Jimmy Bowen, head of Liberty Records, sees one important reason for women’s increased sales: ”In the last seven or eight years, women are getting control of the production, what songs they’re going to sing. It’s becoming their music.” Indeed, hit makers like Pam Tillis, Carlene Carter, Mary-Chapin Carpenter, and Oslin write much of their own material. ”I could never find songs I believed in all the way through,” Oslin says. ”I just think it gets too homogenized when women aren’t doing their own songs.” The results show up on the radio in more assertive material, from Carpenter’s ”Going Out Tonight” to Tillis’ ”Don’t Tell Me What to Do.”
But the gains have been hard won. Though women scored occasional country hits before World War II, their first real breakthrough came in 1952 with Kitty Wells’ ”It Wasn’t God Who Made Honky Tonk Angels.” A rebuttal to Hank Thompson’s No. 1 record, ”The Wild Side of Life,” which accused women of causing most extramarital affairs, it became the first No. 1 country solo record ever recorded by a woman. Wells’ success set the stage for tough- talking, smooth-singing Patsy Cline, whose hits (”I Fall to Pieces,” ”Crazy,” ”Sweet Dreams”) were hardly revolutionary in content but sent a message just the same: Women could compete on the charts with big names like Jim Reeves and Eddy Arnold.
Despite the success of Wells and Cline, it was Loretta Lynn who really pointed the way to creative autonomy for women. One of the first women after Wells and Cline to score a No. 1 country single (1967’s ”Don’t Come Home A-Drinkin’…”), she achieved much more, distinguishing herself in the late ’60s and early ’70s with her own plainspoken songs. ”Your Squaw Is on the Warpath,” ”You Ain’t Woman Enough (To Take My Man)” — in song after song, Lynn said what few others dared: Women were tired of double standards; they wanted equality. ”I think my songs opened a lot of women’s eyes,” Lynn says, ”and blacked a few men’s eyes.”
”Women related to what that woman was saying,” agrees Emmylou Harris, ”because she’d been through it. She’d had those babies and cooked those meals…and been through all those marriage problems.”
Through the ’70s, though, there were still battles to be fought over creative control. When singer-songwriter Gail Davies tried to tell Nashville’s top studio musicians how to play on her records, they balked. ”I was crying to (disc jockey Ralph Emery) one time up at WSM about people being so cruel with me. And I told him I was just going to go home. And he said, ‘Well, Patsy Cline never would have turned tail and run.’ He said, ‘You’ve got to stand up to these boys.”’
Davies went to Muscle Shoals, Ala., and L.A. to produce her second and third albums, at a time when it was unheard of for any country artist to enjoy such control. She hasn’t had any million sellers, but she did have a good chart run through the mid-’80s — and her take-charge attitude so impressed Bowen that he hired her as a producer last year.
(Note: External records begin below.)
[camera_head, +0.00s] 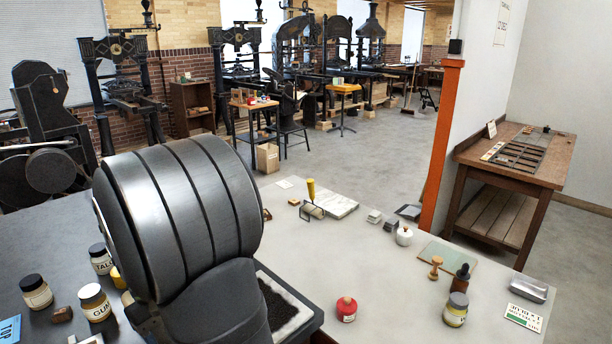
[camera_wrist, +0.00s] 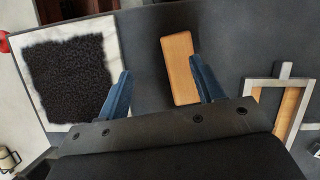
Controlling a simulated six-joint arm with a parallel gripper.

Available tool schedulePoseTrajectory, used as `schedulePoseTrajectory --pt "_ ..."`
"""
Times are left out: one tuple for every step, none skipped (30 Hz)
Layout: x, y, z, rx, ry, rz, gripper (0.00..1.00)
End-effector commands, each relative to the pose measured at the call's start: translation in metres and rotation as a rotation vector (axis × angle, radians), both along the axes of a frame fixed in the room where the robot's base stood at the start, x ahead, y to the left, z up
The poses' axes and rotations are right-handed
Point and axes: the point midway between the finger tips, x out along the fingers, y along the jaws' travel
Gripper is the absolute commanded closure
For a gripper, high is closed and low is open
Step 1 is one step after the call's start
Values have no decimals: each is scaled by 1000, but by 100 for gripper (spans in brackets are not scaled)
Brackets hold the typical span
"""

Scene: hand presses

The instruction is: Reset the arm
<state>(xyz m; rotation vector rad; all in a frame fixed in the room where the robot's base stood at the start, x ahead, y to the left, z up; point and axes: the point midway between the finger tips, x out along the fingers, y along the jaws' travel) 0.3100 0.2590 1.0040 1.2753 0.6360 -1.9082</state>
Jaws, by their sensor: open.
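My gripper (camera_wrist: 160,88) shows in the wrist view with its two blue fingers apart and nothing between them in its hold. A light wooden block (camera_wrist: 181,68) lies on the dark surface below, nearer the right finger; I cannot tell its height gap from the fingers. In the head view my own rounded grey arm link fills the left middle, and my gripper is hidden behind it. A tray with a black, rough pad (camera_head: 283,307) shows partly beside the arm, and the pad also shows at the left of the wrist view (camera_wrist: 66,78).
A red-lidded jar (camera_head: 346,309), a yellow-labelled jar (camera_head: 456,309) and a dropper bottle (camera_head: 460,278) stand on the pale bench. Jars labelled TALC (camera_head: 101,259) and GUM (camera_head: 94,302) stand at left. A wood-and-metal frame (camera_wrist: 283,100) lies right in the wrist view.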

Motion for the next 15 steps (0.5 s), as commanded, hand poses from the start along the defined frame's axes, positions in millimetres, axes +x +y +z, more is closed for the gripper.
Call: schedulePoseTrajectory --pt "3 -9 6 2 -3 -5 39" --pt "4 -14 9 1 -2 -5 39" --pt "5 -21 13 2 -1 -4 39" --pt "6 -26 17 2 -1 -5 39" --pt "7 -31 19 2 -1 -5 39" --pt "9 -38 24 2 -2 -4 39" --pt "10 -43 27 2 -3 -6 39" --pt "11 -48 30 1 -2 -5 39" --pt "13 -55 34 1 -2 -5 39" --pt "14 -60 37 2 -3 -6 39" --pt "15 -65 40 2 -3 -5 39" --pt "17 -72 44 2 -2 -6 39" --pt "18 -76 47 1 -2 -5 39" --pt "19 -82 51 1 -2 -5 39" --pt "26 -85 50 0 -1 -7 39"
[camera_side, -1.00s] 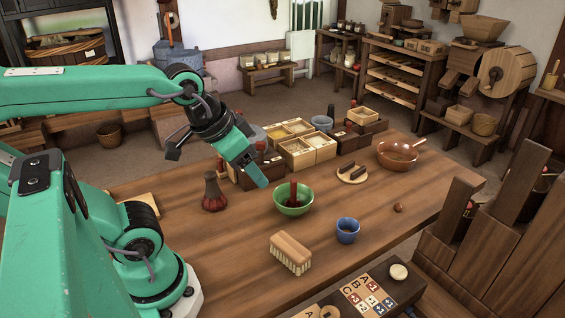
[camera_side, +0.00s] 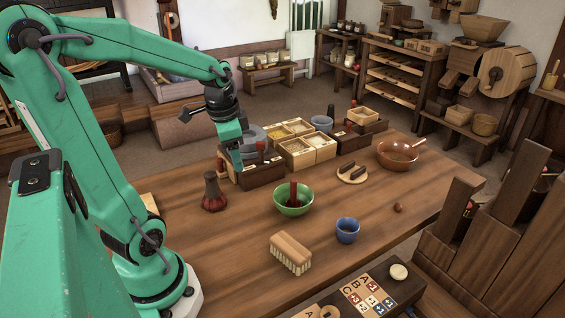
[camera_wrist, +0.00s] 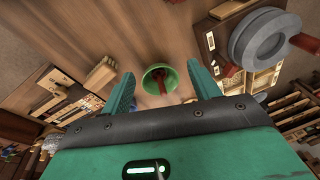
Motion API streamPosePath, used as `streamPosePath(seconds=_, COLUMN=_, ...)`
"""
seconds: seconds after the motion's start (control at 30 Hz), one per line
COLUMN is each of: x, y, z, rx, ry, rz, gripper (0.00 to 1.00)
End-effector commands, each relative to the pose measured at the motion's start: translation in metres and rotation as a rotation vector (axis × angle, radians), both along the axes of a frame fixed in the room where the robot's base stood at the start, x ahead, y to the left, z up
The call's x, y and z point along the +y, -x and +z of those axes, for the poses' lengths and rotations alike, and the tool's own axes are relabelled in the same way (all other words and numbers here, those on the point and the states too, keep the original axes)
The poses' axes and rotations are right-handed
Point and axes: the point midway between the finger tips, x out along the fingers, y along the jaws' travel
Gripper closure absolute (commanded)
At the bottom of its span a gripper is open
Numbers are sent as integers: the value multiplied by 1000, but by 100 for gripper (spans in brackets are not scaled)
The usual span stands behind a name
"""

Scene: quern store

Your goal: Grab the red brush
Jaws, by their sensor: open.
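The red brush (camera_side: 214,193) stands upright on the table in the side view, with a narrow dark top and flared reddish lower part. I cannot make it out in the wrist view. My gripper (camera_side: 237,158) is open and empty, above the table up and to the right of the brush in the side view, apart from it. In the wrist view my fingers (camera_wrist: 163,82) are spread, with the green bowl showing far beyond the gap.
A green bowl (camera_side: 293,202) holds a red stick-like thing. A wooden brush with pale bristles (camera_side: 290,254) and a blue cup (camera_side: 347,230) stand nearer. Wooden boxes (camera_side: 308,150) and a grey round stone (camera_wrist: 262,36) stand behind. The table (camera_side: 230,240) is clear around the red brush.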

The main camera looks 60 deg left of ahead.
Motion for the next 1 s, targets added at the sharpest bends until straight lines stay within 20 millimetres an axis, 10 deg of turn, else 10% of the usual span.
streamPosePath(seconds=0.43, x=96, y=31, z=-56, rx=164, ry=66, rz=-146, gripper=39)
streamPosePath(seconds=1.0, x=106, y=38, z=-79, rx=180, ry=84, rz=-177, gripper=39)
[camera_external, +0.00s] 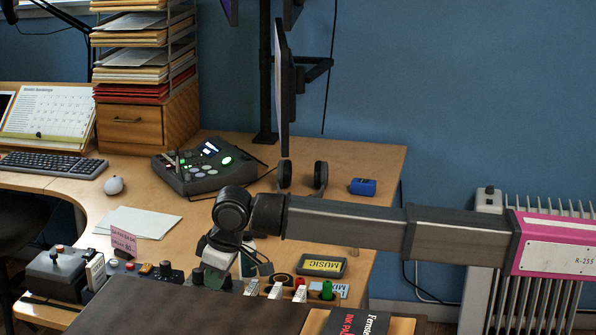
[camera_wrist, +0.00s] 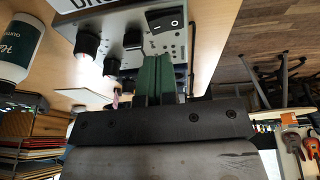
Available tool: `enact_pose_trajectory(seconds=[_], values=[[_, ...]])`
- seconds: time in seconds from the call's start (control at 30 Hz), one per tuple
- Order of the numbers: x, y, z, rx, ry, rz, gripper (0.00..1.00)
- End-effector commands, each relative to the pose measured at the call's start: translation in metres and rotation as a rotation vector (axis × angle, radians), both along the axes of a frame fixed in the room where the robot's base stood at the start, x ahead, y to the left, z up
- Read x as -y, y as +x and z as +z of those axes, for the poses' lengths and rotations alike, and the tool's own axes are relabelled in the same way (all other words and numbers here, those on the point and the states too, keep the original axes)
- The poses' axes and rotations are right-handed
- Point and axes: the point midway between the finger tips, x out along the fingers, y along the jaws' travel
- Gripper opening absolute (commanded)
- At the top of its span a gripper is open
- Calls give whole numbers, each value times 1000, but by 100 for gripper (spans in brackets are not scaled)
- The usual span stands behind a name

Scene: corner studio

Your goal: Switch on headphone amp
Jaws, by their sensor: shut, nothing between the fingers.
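A light grey box with black knobs (camera_wrist: 133,37) fills the top of the wrist view; it looks like the headphone amp, though its label is cut off. A black rocker switch (camera_wrist: 165,20) with a small white mark sits on its panel. My gripper (camera_wrist: 157,62) is shut and empty, its green fingers just below the switch in the picture. I cannot tell whether the fingertips touch the panel. In the external view my gripper (camera_external: 213,280) points down at the desk's near edge, among small devices. The amp is not clearly distinguishable there. Whether the switch is on cannot be told.
A dark board (camera_external: 140,308) hides part of the near desk. A MUSIC box (camera_external: 323,266) and a green knob (camera_external: 327,290) lie right of my gripper. A mixer (camera_external: 207,166), headphones (camera_external: 320,178) and a blue box (camera_external: 363,187) stand farther back. A white bottle (camera_wrist: 20,45) shows at left.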

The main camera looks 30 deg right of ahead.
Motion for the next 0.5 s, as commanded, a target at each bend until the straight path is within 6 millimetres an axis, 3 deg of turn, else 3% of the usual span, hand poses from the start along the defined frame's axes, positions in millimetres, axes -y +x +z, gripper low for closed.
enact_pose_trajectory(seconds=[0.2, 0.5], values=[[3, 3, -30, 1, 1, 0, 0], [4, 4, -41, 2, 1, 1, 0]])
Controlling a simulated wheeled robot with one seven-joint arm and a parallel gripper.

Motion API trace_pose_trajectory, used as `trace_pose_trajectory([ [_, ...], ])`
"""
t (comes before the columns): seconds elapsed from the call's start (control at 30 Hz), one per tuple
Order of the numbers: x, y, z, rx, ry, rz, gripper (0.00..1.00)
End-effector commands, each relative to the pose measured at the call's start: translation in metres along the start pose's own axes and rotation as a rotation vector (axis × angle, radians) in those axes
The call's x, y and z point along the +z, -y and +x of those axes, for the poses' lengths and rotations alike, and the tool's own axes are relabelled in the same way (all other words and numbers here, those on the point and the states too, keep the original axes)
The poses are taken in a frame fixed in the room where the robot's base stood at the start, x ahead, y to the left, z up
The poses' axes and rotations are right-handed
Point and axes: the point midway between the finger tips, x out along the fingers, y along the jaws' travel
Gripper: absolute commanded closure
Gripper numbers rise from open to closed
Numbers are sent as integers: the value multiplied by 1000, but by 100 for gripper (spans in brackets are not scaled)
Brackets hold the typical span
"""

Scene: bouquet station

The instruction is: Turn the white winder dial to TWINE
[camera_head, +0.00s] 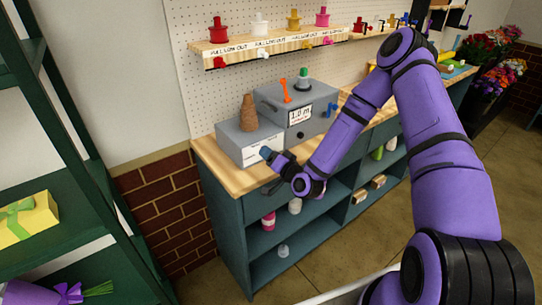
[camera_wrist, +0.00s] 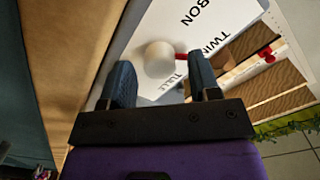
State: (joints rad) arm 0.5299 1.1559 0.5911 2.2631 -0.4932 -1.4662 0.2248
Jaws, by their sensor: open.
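The white winder dial (camera_wrist: 160,58) is a round knob on a white label plate (camera_wrist: 222,22) in the wrist view. A small red pointer (camera_wrist: 181,57) sticks out toward the right finger, near the TWINE and TULLE lettering; its exact setting is unclear. Lettering ending in "BON" is farther up. My gripper (camera_wrist: 160,80) is open, with one blue finger on each side of the dial; contact cannot be told. In the head view my gripper (camera_head: 266,153) is at the front of the grey winder box (camera_head: 230,145), hiding the dial.
A brown twine cone (camera_head: 249,113) stands on the winder. A larger grey machine (camera_head: 268,103) with an orange lever and a green knob stands right beside it on the wooden counter (camera_head: 210,155). A spool shelf (camera_head: 240,45) hangs above.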

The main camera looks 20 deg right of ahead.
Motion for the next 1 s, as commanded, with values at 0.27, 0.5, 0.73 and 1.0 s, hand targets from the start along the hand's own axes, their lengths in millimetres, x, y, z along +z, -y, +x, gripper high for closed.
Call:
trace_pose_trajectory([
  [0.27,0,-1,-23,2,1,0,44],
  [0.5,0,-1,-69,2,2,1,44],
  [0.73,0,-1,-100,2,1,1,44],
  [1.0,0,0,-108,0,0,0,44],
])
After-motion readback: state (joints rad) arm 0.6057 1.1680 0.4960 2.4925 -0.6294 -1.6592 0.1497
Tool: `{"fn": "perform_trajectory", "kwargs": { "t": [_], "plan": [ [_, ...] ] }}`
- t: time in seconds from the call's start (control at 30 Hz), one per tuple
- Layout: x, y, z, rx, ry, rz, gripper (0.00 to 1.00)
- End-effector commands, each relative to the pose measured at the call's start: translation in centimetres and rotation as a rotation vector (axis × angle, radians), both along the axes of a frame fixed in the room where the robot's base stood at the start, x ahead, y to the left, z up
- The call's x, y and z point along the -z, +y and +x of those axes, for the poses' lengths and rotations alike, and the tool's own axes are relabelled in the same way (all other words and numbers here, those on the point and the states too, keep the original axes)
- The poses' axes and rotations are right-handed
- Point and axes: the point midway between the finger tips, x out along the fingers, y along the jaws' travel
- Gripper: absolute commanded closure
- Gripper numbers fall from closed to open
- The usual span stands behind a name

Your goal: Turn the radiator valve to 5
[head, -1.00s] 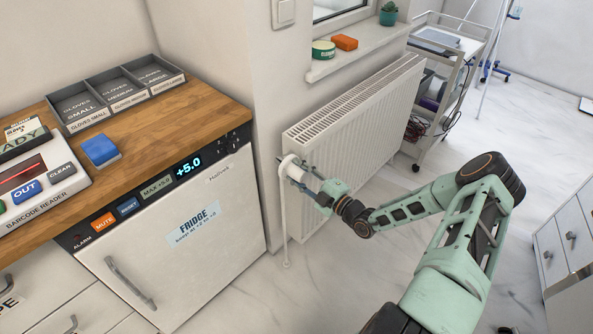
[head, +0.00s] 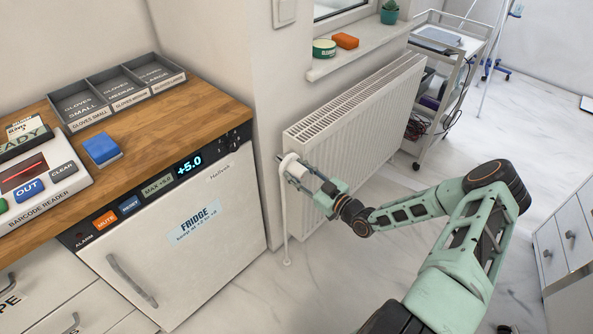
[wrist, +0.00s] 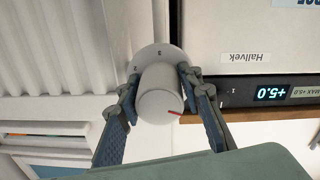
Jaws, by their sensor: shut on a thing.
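The white radiator valve (head: 290,165) sits at the near left end of the white radiator (head: 360,135), with a pipe running down to the floor. My gripper (head: 303,174) reaches it from the right and is shut on its knob. In the wrist view the round valve knob (wrist: 158,100) lies between the two blue-grey fingers of my gripper (wrist: 157,92), touching on both sides. A red mark shows on the knob's lower right. A pale collar behind it carries small marks, too small to read surely; part of the collar is hidden by the knob and fingers.
A fridge (head: 185,225) under a wooden counter (head: 180,120) stands left of the valve. A window sill (head: 365,50) with a green tin (head: 324,48) and an orange block (head: 345,41) is above the radiator. A trolley (head: 445,75) stands beyond; floor is clear nearby.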

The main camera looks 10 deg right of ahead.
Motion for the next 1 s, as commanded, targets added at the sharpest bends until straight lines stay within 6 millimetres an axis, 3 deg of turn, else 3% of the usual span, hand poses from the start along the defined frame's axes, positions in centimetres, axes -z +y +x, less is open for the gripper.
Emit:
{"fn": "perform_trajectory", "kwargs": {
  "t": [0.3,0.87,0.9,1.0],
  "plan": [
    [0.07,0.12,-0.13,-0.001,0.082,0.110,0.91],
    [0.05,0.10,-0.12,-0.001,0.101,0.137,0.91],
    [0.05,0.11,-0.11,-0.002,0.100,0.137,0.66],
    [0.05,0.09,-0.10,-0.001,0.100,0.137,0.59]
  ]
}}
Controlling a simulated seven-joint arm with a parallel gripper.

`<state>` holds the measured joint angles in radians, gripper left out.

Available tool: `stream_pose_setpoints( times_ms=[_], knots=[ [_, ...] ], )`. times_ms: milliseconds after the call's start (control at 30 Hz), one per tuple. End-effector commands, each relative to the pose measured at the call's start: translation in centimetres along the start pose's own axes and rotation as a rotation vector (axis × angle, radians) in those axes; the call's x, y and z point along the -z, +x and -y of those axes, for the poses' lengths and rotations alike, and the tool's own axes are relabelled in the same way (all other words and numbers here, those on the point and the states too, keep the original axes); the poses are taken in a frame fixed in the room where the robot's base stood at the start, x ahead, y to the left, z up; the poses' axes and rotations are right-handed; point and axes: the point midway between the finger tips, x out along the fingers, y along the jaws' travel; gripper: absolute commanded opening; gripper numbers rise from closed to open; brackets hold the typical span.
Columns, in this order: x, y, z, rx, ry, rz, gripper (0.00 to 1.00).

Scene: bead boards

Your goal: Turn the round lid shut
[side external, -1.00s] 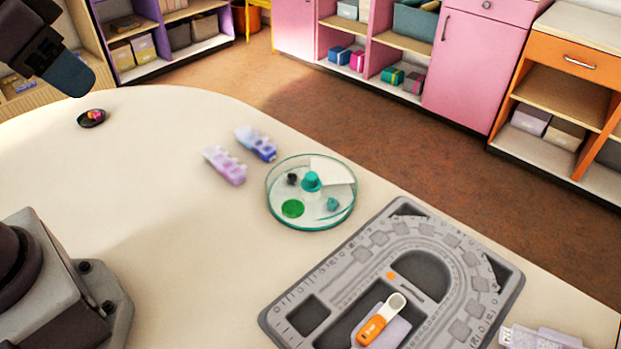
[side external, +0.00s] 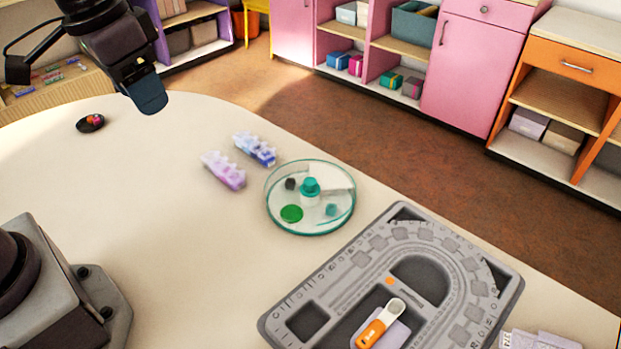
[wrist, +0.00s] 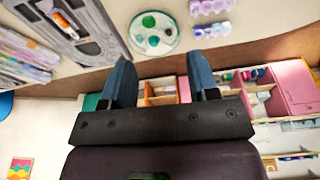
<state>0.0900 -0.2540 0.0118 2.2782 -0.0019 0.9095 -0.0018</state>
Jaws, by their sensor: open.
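The round lid (side external: 332,172) is clear with a teal edge and sits on a shallow round container on the table. A teal knob (side external: 310,186) stands at its centre. Inside show a green disc (side external: 291,213), a dark piece and a small teal piece. In the wrist view the round container (wrist: 153,33) is near the top, beyond my fingertips. My gripper (side external: 149,100) is above the table, up and left of the lid in the side view and well apart from it. In the wrist view my gripper (wrist: 159,58) is open, with nothing between its blue fingers.
Two bead organisers, pink (side external: 223,171) and blue (side external: 255,149), lie left of the lid. A grey bead board (side external: 280,318) with an orange-handled tool (side external: 372,333) lies to its front right. A small dark dish (side external: 91,123) stands far left.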

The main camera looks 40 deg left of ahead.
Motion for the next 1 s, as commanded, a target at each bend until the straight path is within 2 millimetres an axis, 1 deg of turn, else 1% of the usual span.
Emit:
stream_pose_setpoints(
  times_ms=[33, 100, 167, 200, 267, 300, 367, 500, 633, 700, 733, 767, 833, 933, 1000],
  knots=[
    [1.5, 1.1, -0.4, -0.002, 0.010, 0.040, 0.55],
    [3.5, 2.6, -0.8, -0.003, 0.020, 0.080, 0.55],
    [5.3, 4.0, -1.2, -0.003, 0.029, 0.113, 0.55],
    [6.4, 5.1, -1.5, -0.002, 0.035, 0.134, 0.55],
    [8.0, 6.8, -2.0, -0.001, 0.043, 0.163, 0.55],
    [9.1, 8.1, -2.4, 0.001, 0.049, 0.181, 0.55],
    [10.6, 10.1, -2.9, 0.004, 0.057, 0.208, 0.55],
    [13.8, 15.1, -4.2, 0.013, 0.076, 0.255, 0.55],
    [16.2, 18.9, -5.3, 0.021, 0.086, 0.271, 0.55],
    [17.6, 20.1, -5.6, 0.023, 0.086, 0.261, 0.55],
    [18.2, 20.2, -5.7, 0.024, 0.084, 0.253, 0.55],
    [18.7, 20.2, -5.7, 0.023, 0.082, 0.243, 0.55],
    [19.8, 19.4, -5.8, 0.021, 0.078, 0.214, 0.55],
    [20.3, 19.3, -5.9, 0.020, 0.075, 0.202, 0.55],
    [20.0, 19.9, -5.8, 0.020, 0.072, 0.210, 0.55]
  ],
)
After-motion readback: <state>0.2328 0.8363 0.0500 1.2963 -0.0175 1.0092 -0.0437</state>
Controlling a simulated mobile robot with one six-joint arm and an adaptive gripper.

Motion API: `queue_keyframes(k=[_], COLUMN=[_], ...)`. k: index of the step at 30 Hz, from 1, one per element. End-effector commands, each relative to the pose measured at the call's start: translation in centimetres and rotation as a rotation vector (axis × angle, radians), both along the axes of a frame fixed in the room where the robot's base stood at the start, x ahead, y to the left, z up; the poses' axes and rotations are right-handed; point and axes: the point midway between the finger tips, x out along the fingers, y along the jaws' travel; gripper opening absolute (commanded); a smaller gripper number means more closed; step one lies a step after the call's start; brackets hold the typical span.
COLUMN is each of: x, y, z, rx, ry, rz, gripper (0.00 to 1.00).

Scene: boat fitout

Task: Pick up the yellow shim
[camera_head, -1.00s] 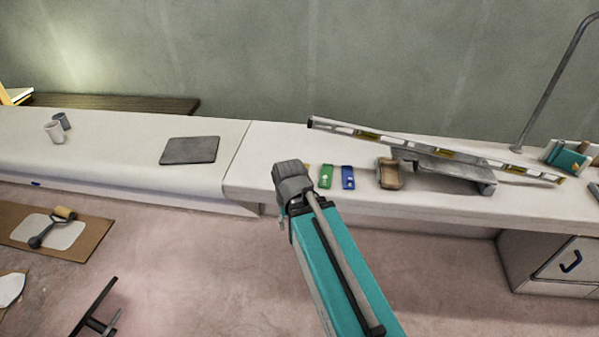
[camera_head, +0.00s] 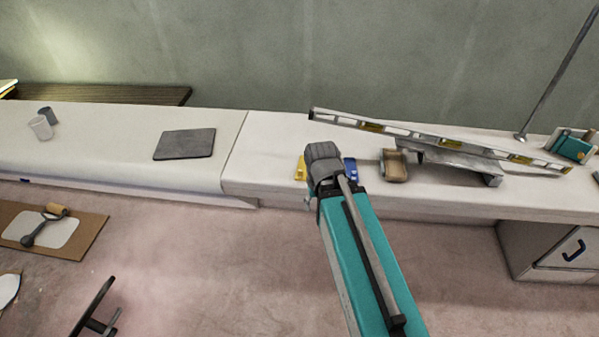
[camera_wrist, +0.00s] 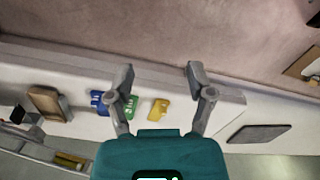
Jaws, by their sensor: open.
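The yellow shim (camera_head: 300,168) lies on the white bench top, just left of the end of my arm in the head view. In the wrist view the yellow shim (camera_wrist: 159,109) shows between the two fingers of my gripper (camera_wrist: 158,80), beyond them and apart from them. My gripper is open and empty above the bench. A green shim (camera_wrist: 130,106) lies beside the yellow one, partly behind a finger. A blue shim (camera_wrist: 99,101) lies beyond the green one; it also shows in the head view (camera_head: 350,170). In the head view my arm hides the green shim and my fingers.
A wooden tray (camera_head: 395,167) stands right of the shims, beside a long spirit level (camera_head: 435,142) resting on a grey support. A dark flat pad (camera_head: 185,144) and two cups (camera_head: 41,127) are on the left. The bench between pad and shims is clear.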

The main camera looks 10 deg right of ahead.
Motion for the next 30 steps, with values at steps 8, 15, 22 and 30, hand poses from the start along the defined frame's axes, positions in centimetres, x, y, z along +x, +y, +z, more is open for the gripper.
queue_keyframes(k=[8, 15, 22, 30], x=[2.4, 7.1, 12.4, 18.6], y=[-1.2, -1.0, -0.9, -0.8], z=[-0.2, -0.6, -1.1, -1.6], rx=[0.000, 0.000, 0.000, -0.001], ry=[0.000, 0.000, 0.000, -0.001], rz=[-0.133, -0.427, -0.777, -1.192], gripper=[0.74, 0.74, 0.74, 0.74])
Of course, the more records a woman sells, the more clout she has. When McEntire included dialogue in her video about a struggling housewife, ”Is There Life Out There,” cable’s Country Music Television griped that she was putting message ahead of music. But McEntire’s label, MCA, backed her up.
Having established themselves as creative artists and commercial draws, women in country would probably benefit most from what should be inevitable: an increase in the number of women in positions of corporate power — as top-level record company executives, as radio programmers, and more.
”Women now have songs with integrity,” says singer Jann Browne, who has no record deal despite doing two critically acclaimed albums for Curb Records in ’90 and ’91. ”We’re not singing about being chased around the haystacks. We’re singing about real important issues. And that’s why I remain optimistic that the doors are going to open wider.”